Plus de vingt-cinq personnes – certaines, associées au projet depuis le début, d’autres, pour la première fois – ont lu et commenté le document de travail qui a mené à la deuxième édition de ce manuel. Une expérimentation partielle a même été menée auprès de deux groupes d’alphabétisation, à la suite du constat de certaines difficultés d’utilisation dans ce secteur. Les données et les commentaires recueillis ont permis de finaliser les textes et le matériel.
Dans ce projet, l'ICÉA et l’équipe de coordination ont mis à contribution une double expertise, portant à la fois sur la reconnaissance des compétences et sur l’alphabétisation. L’organisme a voulu mettre en pratique les principes de base d’une stratégie globale en alphabétisation qui consiste à inviter différents secteurs d’intervention appelés à desservir les personnes peu ou pas à l’aise avec l’écrit, à travailler ensemble, à développer et à utiliser des outils communs.

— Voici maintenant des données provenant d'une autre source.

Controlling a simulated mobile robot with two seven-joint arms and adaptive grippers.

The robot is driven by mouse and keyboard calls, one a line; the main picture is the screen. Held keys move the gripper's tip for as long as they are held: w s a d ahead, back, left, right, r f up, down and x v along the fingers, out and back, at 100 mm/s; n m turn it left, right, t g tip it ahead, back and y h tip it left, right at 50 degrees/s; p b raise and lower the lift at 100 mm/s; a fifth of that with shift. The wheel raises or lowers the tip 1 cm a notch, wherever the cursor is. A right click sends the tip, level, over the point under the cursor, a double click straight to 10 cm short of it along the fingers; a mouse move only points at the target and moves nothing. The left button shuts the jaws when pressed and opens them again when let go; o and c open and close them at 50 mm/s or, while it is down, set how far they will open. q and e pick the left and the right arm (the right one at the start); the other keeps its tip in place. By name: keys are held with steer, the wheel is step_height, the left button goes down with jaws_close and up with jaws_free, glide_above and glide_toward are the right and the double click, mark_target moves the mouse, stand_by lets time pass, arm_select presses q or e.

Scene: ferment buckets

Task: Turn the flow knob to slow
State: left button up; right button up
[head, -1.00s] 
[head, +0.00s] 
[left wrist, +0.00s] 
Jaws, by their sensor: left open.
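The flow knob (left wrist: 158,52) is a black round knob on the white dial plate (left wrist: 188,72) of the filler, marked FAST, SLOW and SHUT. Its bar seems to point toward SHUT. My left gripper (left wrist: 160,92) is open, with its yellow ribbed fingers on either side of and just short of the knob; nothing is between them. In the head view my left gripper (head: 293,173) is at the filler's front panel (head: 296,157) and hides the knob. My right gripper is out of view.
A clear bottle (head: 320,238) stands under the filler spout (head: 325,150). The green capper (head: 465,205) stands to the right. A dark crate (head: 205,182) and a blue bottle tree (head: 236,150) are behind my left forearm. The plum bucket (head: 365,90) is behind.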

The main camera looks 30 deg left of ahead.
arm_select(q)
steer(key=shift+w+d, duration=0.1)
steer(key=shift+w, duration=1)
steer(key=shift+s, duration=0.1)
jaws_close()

Les travaux d’élaboration de Nos compétences fortes ont suscité de nombreuses réflexions et discussions. Le fait de partir d’un outil existant, implanté avec succès dans plusieurs organismes, nous a permis de gagner du temps, mais aussi de pousser plus loin certaines réflexions sur les compétences génériques, la reconnaissance et le savoir-reconnaître, et sur l’utilisation de la vidéo de fiction dans des programmes de formation destinés à des adultes peu scolarisés.